Eine der Branchen, in denen besonders oft gestohlen wird, ist der Einzelhandel. Schon Klau durch Kunden sorgt für einen Schaden von 2,2 Milliarden Euro, errechnete das Handelsinstitut EHI. Doch auch die eigenen Mitarbeiter langen zu - und das im Warenwert von 800 Millionen Euro. Doch für die meisten Auftraggeber von Meismann ist der Vertrauensverlust viel entscheidender als der Wert der Beute. "Auch bei kleinen Schäden entsteht ein Klima des Misstrauens", so der Detektiv.

Was Unternehmen gegen den Diebstahl tun können

In den vergangenen zehn Jahren ist die Zahl der Diebstähle in Büros um mehr als ein Drittel gesunken - zumindest derjenigen, die bei der Polizei angezeigt werden. Das liegt sicherlich auch daran, dass sich Unternehmen stärker absichern, die Kontrollmechanismen besser greifen und Compliance-Regeln verdeutlichen, was erlaubt ist und was nicht. Allein der Einzelhandel investiert jährlich 1,3 Milliarden Euro, um Eigentum und Mitarbeiter abzusichern.

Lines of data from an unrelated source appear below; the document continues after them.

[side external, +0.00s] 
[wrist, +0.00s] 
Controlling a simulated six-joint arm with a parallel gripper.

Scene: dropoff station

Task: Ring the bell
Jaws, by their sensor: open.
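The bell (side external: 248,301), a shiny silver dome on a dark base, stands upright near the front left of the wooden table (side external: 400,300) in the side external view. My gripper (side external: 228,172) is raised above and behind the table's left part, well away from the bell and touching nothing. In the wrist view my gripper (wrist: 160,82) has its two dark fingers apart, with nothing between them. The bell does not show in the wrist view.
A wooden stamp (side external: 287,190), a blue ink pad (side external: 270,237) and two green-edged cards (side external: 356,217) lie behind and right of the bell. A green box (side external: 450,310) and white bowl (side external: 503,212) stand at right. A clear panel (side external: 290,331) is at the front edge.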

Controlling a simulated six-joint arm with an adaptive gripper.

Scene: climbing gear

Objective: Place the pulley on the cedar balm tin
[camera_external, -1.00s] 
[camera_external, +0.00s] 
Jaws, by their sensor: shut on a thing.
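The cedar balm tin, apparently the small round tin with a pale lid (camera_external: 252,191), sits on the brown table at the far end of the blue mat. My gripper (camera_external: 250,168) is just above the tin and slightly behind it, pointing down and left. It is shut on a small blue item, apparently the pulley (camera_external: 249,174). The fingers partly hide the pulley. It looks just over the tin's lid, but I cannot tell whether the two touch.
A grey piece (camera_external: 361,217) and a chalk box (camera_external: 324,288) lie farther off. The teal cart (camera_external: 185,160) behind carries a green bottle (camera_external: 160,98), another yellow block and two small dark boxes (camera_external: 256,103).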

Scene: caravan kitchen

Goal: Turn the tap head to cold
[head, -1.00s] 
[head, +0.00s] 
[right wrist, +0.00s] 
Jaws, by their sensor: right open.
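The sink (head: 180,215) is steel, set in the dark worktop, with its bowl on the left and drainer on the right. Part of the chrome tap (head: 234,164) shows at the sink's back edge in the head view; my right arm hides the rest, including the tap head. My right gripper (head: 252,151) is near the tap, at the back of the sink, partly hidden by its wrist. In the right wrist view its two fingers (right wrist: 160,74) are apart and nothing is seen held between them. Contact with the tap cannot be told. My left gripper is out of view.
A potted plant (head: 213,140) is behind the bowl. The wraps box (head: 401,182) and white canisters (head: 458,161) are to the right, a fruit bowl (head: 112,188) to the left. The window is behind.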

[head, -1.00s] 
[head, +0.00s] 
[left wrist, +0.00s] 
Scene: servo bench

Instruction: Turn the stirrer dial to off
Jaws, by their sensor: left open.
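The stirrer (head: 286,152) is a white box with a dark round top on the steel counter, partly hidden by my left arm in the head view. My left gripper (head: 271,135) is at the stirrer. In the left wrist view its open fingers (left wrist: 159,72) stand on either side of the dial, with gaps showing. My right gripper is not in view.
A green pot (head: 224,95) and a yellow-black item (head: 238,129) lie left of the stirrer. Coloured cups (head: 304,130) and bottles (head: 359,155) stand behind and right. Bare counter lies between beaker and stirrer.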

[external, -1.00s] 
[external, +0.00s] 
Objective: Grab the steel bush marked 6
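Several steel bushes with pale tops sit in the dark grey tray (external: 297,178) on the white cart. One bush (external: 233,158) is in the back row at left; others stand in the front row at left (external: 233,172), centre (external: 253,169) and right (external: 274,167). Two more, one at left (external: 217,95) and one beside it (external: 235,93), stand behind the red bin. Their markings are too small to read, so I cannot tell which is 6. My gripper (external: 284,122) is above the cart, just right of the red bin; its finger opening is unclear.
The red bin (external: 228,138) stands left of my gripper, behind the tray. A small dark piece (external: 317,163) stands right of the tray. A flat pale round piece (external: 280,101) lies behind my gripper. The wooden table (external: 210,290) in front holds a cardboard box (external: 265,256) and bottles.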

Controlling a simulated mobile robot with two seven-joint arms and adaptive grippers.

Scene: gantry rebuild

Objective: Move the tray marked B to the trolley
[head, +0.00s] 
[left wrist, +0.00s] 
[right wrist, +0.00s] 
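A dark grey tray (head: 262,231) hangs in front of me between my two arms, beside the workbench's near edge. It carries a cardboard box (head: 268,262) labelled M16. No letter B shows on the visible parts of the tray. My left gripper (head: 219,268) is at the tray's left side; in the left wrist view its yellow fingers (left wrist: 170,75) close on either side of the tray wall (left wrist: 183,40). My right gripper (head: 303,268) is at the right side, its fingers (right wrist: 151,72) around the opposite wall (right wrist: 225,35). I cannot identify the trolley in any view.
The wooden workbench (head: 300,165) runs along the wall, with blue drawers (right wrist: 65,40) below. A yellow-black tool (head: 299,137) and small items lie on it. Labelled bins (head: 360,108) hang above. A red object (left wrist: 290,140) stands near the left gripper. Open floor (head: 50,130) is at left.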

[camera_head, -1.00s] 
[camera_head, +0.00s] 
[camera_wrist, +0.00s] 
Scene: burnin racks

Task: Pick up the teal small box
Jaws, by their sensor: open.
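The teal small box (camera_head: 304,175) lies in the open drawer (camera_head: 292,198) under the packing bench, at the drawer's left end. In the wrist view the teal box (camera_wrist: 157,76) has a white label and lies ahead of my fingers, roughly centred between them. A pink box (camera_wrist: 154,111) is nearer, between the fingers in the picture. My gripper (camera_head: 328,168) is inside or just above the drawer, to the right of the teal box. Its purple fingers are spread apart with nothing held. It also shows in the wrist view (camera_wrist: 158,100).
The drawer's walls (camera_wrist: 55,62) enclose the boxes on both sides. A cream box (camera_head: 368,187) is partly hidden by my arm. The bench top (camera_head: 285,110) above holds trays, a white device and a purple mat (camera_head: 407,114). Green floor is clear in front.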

Doch vor allem ist die Angst um das eigene Image größer als früher. Schlechte Nachrichten verbreiten sich dank der heute vielfältigen Kanäle schneller und breiter. Deswegen klären Firmen das Problem arbeitsrechtlich - indem sie den ertappten Mitarbeiter ein Schuldanerkenntnis unterschreiben lassen und ihm kündigen. Allerdings endeten manche Fälle auch ohne Kündigung, heißt es bei der BDA. Zum Beispiel dann, wenn sich herausstellt, dass es nicht kriminelle Energie, sondern eine psychische Störung wie Kleptomanie war, die den Angestellten dazu bewegte zu klauen.

Kommt doch einmal heraus, dass in einem Unternehmen massiv gestohlen wurde, gibt man sich bedeckt. Bei Daimler schmuggelte ein Leiharbeiter vor einigen Jahren über einen längeren Zeitraum hinweg massenweise Navigationsgeräte vom Betriebsgelände und verkaufte sie im Internet. Zu dem konkreten Fall sagt Daimler nichts. Man werde "die notwendigen Konsequenzen" ziehen und "die entsprechenden Behörden" einbeziehen, sollte man Kenntnis "über strafrechtlich relevantes Verhalten von Beschäftigten erlangen", heißt es knapp.

Kündigen? Weiter vertrauen? Für Unternehmen bleibt es ein unangenehmes Thema - und ein schmaler Grat, Schaden abzuwenden und den Betriebsfrieden wiederherzustellen.